-- Data start --

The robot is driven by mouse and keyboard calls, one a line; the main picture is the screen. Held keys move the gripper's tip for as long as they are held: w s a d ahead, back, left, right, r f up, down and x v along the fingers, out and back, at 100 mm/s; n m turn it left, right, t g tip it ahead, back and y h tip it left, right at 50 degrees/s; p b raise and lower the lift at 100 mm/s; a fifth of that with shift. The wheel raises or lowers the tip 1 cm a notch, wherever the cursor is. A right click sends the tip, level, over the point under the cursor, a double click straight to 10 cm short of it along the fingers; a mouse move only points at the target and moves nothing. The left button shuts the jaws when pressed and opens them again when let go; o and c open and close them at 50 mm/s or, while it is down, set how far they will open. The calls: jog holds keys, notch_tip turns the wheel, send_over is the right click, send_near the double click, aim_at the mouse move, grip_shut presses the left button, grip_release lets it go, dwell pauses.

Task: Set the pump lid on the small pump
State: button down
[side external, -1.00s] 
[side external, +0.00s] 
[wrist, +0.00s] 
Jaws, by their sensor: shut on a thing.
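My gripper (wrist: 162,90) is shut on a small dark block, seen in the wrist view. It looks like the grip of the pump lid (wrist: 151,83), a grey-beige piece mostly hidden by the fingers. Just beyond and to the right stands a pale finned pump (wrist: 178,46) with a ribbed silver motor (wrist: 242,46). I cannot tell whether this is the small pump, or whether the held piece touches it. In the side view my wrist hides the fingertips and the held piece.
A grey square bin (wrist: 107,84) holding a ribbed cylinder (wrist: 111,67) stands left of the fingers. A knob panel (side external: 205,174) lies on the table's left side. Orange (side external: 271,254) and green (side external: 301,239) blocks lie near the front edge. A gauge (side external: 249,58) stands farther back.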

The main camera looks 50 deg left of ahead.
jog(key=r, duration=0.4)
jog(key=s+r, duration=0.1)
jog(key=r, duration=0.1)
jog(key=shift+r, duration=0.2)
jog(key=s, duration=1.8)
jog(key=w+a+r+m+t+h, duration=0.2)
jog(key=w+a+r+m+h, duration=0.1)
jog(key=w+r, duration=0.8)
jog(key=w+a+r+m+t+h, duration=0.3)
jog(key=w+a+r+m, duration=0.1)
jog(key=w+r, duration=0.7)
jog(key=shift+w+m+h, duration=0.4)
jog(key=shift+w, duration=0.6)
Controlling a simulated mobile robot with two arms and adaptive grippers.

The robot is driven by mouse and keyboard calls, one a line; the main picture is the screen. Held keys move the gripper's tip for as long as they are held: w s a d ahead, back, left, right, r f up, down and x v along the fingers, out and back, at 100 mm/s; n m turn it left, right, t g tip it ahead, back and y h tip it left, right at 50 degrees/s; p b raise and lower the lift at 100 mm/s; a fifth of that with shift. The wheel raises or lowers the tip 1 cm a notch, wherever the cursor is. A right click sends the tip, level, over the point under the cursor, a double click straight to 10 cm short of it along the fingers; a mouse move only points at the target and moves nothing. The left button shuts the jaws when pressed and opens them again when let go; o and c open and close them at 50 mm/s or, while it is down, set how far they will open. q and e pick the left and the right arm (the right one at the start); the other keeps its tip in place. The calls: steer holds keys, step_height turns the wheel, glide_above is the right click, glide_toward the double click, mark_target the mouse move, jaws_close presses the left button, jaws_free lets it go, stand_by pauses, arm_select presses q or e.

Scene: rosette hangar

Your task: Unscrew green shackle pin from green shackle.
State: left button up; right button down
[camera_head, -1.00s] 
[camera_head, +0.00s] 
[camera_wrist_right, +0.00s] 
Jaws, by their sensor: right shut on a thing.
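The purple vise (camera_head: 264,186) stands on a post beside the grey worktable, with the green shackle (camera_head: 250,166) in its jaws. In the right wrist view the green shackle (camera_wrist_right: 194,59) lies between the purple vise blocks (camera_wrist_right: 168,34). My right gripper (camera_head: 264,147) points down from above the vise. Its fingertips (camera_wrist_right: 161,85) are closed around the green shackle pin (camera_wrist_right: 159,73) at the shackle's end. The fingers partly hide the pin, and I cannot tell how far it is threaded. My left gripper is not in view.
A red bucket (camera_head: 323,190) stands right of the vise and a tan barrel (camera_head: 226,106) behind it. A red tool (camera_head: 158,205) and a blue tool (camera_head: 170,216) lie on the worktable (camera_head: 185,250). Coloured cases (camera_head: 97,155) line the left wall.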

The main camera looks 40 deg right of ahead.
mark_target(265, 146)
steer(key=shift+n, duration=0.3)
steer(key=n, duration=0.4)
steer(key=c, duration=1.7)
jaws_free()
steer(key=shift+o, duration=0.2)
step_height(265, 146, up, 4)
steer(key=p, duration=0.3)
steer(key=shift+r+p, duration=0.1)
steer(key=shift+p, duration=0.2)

-- Data end --

> [Task description] The line containing "[side external, -1.00s]" opens the part, and the line containing "[wrist, +0.00s]" closes it. Output that part exactly, with both, and only that.

> [Solution to the exercise]
[side external, -1.00s] 
[side external, +0.00s] 
[wrist, +0.00s] 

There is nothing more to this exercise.